Besonders in diesem Land trugen zur Entlastung von Tätern auch Bezugnahmen auf andere Staaten bei. Über den Vergleich hinaus rekonstruiert und analysiert Holzhauser überzeugend, wenngleich notwendigerweise selektiv, diese grenzüberschreitenden Wahrnehmungen. So verwiesen Anhänger im österreichischen Nationalrat auf die Reintegration belasteter Nationalsozialisten in Westdeutschland, um ihre Forderung nach einer Amnestierung der „Ehemaligen“ zu rechtfertigen. Dagegen blieb der Umgang mit Kollaborateuren in Frankreich weitgehend eine innenpolitische Auseinandersetzung. In der Vierten Republik wurde die „Säuberung“ („épuration“) vorrangig in den Dienst der Großmachtpolitik gegenüber Deutschland, aber auch gegenüber den anderen Siegermächten des Zweiten Weltkrieges (vor allem den USA und Großbritannien) gestellt. Weitaus deutlicher war der Widerspruch zwischen der Bezugnahme auf ausländische Vorbilder (die jeweils zur Entlastung oft konstruiert und strategisch genutzt wurden) einerseits und der Abwehr externer Eingriffe andererseits in Österreich und Westdeutschland. Hier trug besonders die teilweise schroffe Zurückweisung der „Reeducation“ bzw. „Re-Orientation“ zum Übergang vom Belastungs- zum Entlastungsdiskurs bei. Das Beharren auf staatlicher Souveränität erschwerte damit die Demokratisierung nach westlichen Vorbildern. Zugleich erleichterte es den Prozess aber auch, indem die Hinwendung zur Demokratie und ihre Einwurzelung als eigene Entscheidung und indigene, autonome Entwicklung legitimiert werden konnten. Diese Dialektik hätte in dem Buch deutlicher konturiert werden sollen.

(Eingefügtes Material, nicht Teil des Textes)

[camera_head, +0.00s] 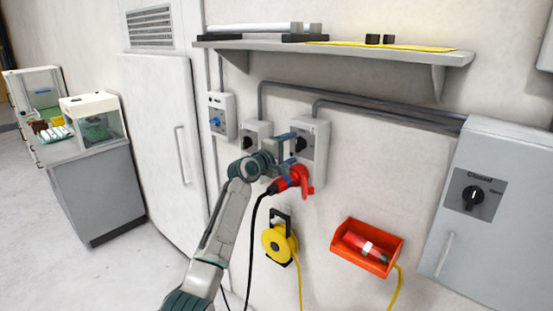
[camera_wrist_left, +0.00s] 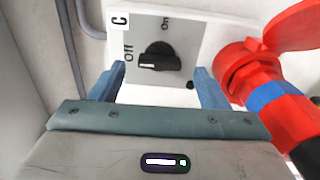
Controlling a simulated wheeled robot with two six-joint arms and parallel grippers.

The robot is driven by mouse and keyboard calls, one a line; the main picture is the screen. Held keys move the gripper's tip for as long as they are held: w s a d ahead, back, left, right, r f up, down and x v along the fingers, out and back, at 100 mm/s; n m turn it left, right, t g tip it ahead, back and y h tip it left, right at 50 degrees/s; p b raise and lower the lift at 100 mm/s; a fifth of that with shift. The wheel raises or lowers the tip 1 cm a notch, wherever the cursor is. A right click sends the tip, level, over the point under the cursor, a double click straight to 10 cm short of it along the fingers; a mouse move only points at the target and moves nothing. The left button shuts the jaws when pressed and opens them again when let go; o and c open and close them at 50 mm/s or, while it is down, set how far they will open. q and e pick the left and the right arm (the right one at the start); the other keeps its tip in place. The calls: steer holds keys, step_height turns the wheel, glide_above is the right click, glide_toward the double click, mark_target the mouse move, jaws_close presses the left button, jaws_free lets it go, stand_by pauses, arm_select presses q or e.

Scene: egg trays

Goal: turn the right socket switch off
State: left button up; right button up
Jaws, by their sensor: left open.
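The right socket switch is a black knob (camera_head: 301,144) on a light grey wall box (camera_head: 318,138). In the left wrist view the knob (camera_wrist_left: 160,56) sits on a grey plate marked C, with "Off" at its left and "On" at upper right. Its white mark lies on the left side, toward "Off". My left gripper (camera_head: 290,150) is open in front of the box; in the wrist view its blue fingers (camera_wrist_left: 158,88) stand apart on either side below the knob, and I cannot tell whether they touch anything. My right gripper is not in view.
A red plug (camera_head: 288,183) sits in the red socket (camera_head: 304,178) under the box, close to my right-hand finger in the wrist view. Another switch box (camera_head: 256,132) stands left. A yellow cable reel (camera_head: 279,243) and red tray (camera_head: 392,252) are below; a shelf (camera_head: 340,48) is above.

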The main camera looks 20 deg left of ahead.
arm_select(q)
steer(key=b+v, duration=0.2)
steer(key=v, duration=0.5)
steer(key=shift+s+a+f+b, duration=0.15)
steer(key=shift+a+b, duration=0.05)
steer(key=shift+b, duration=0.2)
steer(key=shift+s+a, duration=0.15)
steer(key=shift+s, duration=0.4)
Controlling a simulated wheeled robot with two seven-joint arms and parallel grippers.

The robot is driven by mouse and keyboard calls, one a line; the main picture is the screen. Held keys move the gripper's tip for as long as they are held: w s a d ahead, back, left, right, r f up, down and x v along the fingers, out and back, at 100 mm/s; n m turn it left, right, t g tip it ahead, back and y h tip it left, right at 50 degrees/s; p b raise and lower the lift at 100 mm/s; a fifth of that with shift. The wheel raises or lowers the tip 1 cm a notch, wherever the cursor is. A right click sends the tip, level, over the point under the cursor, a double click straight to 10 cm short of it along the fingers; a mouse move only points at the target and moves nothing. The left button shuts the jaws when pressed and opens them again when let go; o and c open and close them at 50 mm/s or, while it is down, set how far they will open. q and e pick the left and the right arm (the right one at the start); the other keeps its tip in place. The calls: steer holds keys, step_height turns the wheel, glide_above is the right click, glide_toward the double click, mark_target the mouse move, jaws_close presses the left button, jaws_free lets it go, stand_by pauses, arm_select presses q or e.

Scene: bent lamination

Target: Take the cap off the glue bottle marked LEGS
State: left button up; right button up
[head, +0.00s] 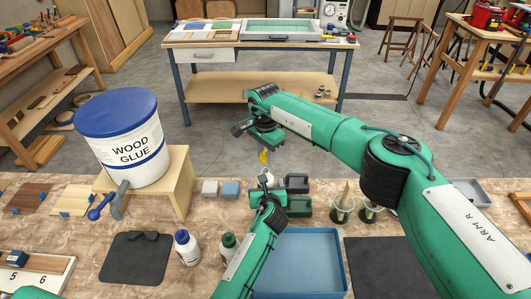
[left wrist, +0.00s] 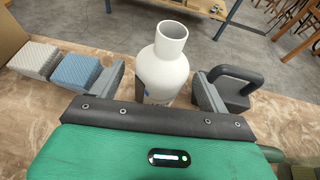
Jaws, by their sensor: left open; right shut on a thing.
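A white bottle (left wrist: 168,70) stands upright in the left wrist view with its round neck open and no cap on it. A dark patch shows on its side; no lettering is legible. My left gripper (left wrist: 158,92) has its fingers on either side of the bottle and is open. In the head view the left gripper (head: 266,186) and the bottle are small and partly hidden by the arm. My right gripper (head: 263,150) is shut on a small yellow cap (head: 263,157), held above and apart from the bottle.
Two more bottles, blue-capped (head: 188,248) and green-capped (head: 228,246), stand at the front. A wood glue tub (head: 125,140) sits on a wooden stand (head: 180,180). Grey and blue blocks (head: 230,189), a dark handled block (head: 297,183) and a blue tray (head: 343,262) are nearby.

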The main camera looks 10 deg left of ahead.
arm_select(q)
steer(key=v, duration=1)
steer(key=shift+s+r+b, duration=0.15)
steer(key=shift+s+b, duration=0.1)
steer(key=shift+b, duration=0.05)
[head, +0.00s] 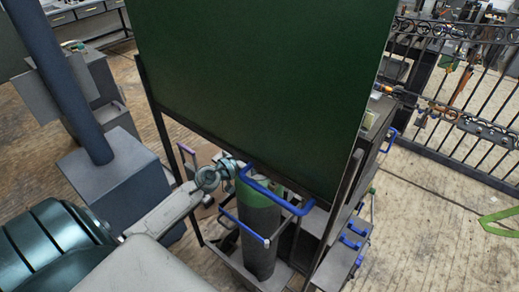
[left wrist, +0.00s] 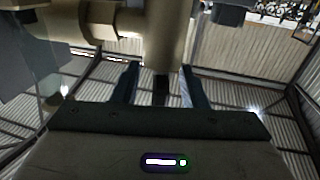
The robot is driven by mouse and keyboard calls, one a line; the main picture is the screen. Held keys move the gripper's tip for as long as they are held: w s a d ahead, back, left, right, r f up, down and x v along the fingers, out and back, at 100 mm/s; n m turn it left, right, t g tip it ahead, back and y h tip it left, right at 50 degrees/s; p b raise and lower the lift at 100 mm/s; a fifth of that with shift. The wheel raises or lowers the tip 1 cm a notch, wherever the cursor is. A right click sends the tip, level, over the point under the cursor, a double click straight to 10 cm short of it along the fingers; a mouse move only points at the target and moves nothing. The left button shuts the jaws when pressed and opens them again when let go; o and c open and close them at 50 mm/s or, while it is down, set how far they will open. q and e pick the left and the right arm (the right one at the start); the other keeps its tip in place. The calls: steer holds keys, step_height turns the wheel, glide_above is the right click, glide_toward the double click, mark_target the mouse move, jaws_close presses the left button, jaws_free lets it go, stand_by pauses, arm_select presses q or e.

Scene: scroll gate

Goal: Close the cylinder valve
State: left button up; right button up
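The gas cylinder (head: 260,240) stands upright in a frame below the dark green panel, grey with a green shoulder. Its top and valve are largely hidden in the head view by the panel and my arm. My left arm comes in from the lower left, and its end reaches the cylinder's top. The left gripper's fingers (left wrist: 157,88) stand apart in the left wrist view. A tan metal body with a side branch (left wrist: 165,35), seemingly the valve, is just beyond them. A dark piece shows between the fingers; I cannot tell whether they touch it. My right gripper is not in view.
A grey post on a box base (head: 115,165) stands left. A black railing (head: 465,90) runs at right, with open floor before it.

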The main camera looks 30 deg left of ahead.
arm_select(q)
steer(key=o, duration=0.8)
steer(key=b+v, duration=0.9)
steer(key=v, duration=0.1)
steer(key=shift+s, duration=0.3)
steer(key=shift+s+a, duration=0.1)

Zudem bleibt die besondere Rolle der Nation in den Diskursen über NS-Belastung und Demokratisierung in Westdeutschland und in Österreich unterbelichtet. So waren gesamtdeutsche Bezüge auch nach der Gründung der Bundesrepublik einflussreich, besonders in der Auseinandersetzung mit der DDR im übergreifenden Rahmen des Kalten Krieges. Österreich agierte bis 1918 als Führungsmacht im multiethnischen Habsburgerreich. Es war mit dem „Ausgleich“ von 1867 zur Doppelmonarchie geworden, nachdem das Imperium im vorangegangenen Jahr aus dem Prozess der Reichsbildung in Deutschland ausgeschlossen worden war, an dem sich die im November 1918 proklamierte Republik Deutsch-Österreich gleichwohl verstärkt orientierte. Die Abgrenzung vom „Anschluss“ durch das NS-Regime (im März 1938) blendete diese Ambivalenzen in den diskursiven und politischen Bezugnahmen zur „Nation“ nach 1945 aus. Auch Holzhausers Buch stellt diese Komplexität der Kategorie „Nation“ in der Bundesrepublik und Österreich nicht hinreichend in Rechnung. Eine zumindest punktuelle Erweiterung der zeitlichen Perspektive hätte ein besseres Verständnis ermöglicht.1

Jedoch ist dabei zu berücksichtigen, dass die Nation in der Debatte über NS-Belastung, auf die sich das Buch konzentriert, kaum problematisiert wurde. Zudem eröffnen die grenzüberschreitenden Perspektiven – besonders die zeitgenössischen Vergleiche mit anderen Ländern – instruktive Einsichten, welche die Binnensicht auf die Auseinandersetzung mit der variierenden Kategorie „politische Belastung“ überwinden. Darüber hinaus zeigt Thorsten Holzhausers Studie erstmals systematisch und komparativ, dass das Verhältnis zwischen der Auseinandersetzung mit der NS-Vergangenheit und der Demokratisierung in Westdeutschland, Österreich und Frankreich keineswegs eindeutig, sondern durchaus widersprüchlich war. Die neuen Demokratien konnten erst nach 1955 nachhaltig stabilisiert werden.

Anmerkung:
1 Vgl. z.B. Martin Conway / Pieter Lagrou / Henry Rousso (Hrsg.), Europe’s Postwar Periods – 1989, 1945, 1918. Writing History Backwards, London 2019.